In chapter four of The Crucifixion: Understanding the Death of Jesus Christ, Fleming Rutledge sets out a theology of sin that is focused primarily on Sin as a power, rather than sin(s) as misdeeds. This is not to say that sin(s) as misdeeds is irrelevant or unimportant, rather Rutledge argues that there is a specific relationship between the two, in which Sin as a power is the cause and sins as misdeeds are the consequences. In other words, Sin is “an active malevolent agency bent upon…the utter undoing of God’s purposes” and sins are “signs of that agency at work; they are not the thing itself.” Sin has two aspects: it is a “responsible guilt” and an “alien power.” These two aspects require atonement and liberation, respectively. These two aspects of Sin parallel Rutledge’s overall thesis of the book, in which she proposes a two-part approach to understanding the crucifixion: the death of Christ is both “God’s definitive action in making vicarious atonement for sin” and “God’s decisive victory over the alien Powers of Sin and Death.”
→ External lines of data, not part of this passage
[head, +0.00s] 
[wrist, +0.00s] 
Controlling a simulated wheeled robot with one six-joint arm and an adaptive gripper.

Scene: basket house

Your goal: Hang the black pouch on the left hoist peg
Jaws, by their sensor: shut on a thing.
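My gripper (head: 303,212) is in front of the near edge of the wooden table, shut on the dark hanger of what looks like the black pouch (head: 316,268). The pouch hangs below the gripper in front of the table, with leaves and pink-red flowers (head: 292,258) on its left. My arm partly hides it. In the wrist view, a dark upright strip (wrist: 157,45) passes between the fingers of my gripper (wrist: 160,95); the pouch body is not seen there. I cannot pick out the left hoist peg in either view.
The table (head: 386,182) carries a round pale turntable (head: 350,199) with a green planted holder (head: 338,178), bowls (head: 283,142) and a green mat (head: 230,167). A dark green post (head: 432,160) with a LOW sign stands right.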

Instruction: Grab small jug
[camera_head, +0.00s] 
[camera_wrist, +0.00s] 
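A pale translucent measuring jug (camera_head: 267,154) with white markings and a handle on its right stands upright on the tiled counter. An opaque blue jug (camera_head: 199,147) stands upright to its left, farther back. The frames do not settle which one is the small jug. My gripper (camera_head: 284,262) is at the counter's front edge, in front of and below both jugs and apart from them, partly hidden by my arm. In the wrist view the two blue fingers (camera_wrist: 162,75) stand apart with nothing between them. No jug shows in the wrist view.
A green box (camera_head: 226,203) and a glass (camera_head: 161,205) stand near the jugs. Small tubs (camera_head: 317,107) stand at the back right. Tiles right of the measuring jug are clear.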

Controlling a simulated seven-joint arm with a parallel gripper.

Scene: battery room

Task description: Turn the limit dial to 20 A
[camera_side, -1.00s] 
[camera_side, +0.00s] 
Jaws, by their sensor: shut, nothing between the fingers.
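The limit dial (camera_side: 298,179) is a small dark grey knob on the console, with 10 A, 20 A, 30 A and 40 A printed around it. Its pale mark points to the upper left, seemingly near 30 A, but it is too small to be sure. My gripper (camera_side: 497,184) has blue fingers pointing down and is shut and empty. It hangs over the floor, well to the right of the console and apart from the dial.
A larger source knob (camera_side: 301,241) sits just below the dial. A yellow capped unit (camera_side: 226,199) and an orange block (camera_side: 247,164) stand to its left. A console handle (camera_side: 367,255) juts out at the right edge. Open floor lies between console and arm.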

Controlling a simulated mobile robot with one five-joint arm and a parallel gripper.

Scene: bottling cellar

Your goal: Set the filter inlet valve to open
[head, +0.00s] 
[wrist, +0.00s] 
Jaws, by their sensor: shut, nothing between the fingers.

According to Rutledge, any discussion of Sin (and sins) can be done only in the light of an awareness of God’s prevenient grace. This grace “precedes our consciousness of sin, so that we perceive the depth of our own participation in Sin’s bondage simultaneously with the recognition of the unconditional love of Christ, which is perfect freedom.” Rutledge demonstrates this by analysing Psalm 51. In this penitential Psalm, she notes that there is a definitive “relationship between understanding sin and knowing God.” In other words, “sin can be understood only from the vantage point provided by God.” The Psalmist’s confession of sin and cry for forgiveness stems from a relationship and knowledge of God and his laws.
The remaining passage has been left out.